Once the dog is approaching the vacuum and taking the treat from it then start placing it in different spots on the vacuum. Do this step for several days for about 10 minutes. Place the vacuum in different rooms. Once the dog seems comfortable approaching the vacuum and taking a treat then it is time to put some movement into the vacuum.
The next steps will require a helper. Put your dog on a leash. You should use a collar that the dog is used to such as a buckle, choke, pinch or martingale. Put your dog into a Sit. Your helper will take the vacuum (unplugged) starting at a comfortable distance from the dog and just start moving it slowly back and forth. If the dog does not react praise and treat. Start moving the vacuum incrementally closer and closer to the dog. If the dog reacts, barks or lunges at it back up to a distance that the dog can tolerate. Correct the dog with a “No” and a gentle pop on the leash if they over react. Treat and praise for calm reactions. Do not follow a correction with a treat. Our goal is to move the vacuum (unplugged/power off) around and close to the dog without it reacting to it. This again might take 1 to 3 days depending on the dog’s reactivity.

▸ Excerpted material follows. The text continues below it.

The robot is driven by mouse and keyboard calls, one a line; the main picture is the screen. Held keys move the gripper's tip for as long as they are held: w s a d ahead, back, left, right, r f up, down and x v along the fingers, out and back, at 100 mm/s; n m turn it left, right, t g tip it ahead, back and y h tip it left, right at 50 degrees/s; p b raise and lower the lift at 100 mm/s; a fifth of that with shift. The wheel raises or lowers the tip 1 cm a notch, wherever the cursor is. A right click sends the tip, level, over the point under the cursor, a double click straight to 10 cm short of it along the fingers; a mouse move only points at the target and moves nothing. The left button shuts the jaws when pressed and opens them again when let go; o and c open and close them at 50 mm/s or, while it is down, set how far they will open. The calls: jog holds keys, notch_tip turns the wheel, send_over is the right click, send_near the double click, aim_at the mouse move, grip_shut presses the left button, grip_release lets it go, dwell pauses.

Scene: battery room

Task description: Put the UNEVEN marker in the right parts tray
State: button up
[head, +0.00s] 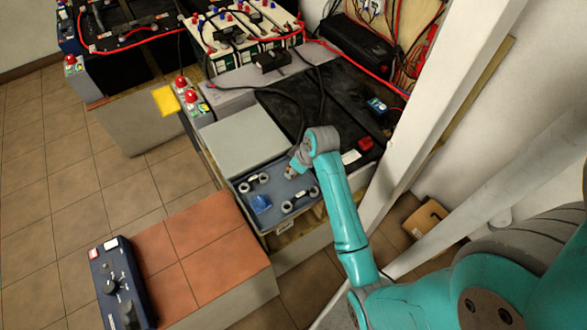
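My arm reaches to a grey-blue panel or tray (277,190) at the front of the bench. My gripper (291,173) is just above its far edge, small and partly hidden by my wrist, so I cannot tell whether it holds anything. Two dark bars with pale round ends, one left (253,184) and one right (300,200), and a blue piece (261,204) are on this panel. No readable UNEVEN lettering shows. A white label-like piece (350,157) and a red block (366,143) lie on the black surface to the right. I cannot tell which is the marker or the right parts tray.
A plain grey slab (243,141) lies behind the panel. Batteries with cables (240,35) stand at the back. A white post (440,90) rises right of my arm. Floor at left is clear.

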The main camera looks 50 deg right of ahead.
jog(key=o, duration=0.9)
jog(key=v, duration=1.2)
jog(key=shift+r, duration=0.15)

Once we can move the vacuum around the dog with the power off then we can move to step three.
Put your dog on a leash. You should use a collar that the dog is used to such as a buckle, choke, pinch or martingale. Put your dog into a Sit. Your helper should take the vacuum to another room and out of sight. The helper will turn the vacuum on for very short bursts of about 2 seconds, 5 to 10 seconds apart. If the dog does not respond to the vacuum noise instantly praise and treat. If the dog responds by barking or getting up from the sit, correct gently and re-command the Sit. Once the dog will continue to sit through the bursts without reacting then we can increase the length of time the vacuum is on. The progression might look like this. Start with burst of 2 seconds, then 5 seconds, then 10 seconds, then 15 seconds, then 20 and finally 30 seconds. Only treat when the dog does not react. If the dog can not tolerate the longer bursts then take a step or two back. Do not make these sessions too long and always stop on a positive note.
Depending on how your dog is doing you may want to do this step once a day for about 10 minutes for 2 to 3 days.
Before moving on to Step Four you need to have accomplished 4 steps. 1. The dog is not afraid of the sight of the vacuum. 2 The dog will approach the vacuum and take treats from it. 3. The dog will allow you to move the vacuum around him with power off. 4. The dog does not react to the noise of the vacuum while it is out of sight in another room for at least 30 seconds.
Again you will need an assistant to help. Put the dog on leash as before and position him in the center of the room. From an adjoining room turn the vacuum on. If the dog is calm then move the turned on vacuum into sight from the other room. If the dog remains calm then bring the vacuum into the room a little bit at a time. If at anytime the dog reacts then take a step back. The goal of this next step is to be able to get closer and closer to the dog with the vacuum on. For some dogs this step can happen rather rapidly and for others it might take a few days. Don’t push it. Watch the dog’s reactions carefully and go at its pace. Reward calmness and correct barking and lunging.
Once you have a solid foundation built and the dog is calm when the vacuum is on you can try putting the dog at its Place and moving the vacuum around the same room.
In summary desensitize slow and methodically. Do not skip over steps. Always go at the pace the dog will allow. Set-backs are common. If the dog reverts to old behavior redo some of the steps so the dog can recover. Keep sessions short and always end on a positive note.
If you have a puppy start introducing your puppy to the vacuum around the ages of 12 week and 16 weeks. Proper introduction will prevent this type of problem from ever happening.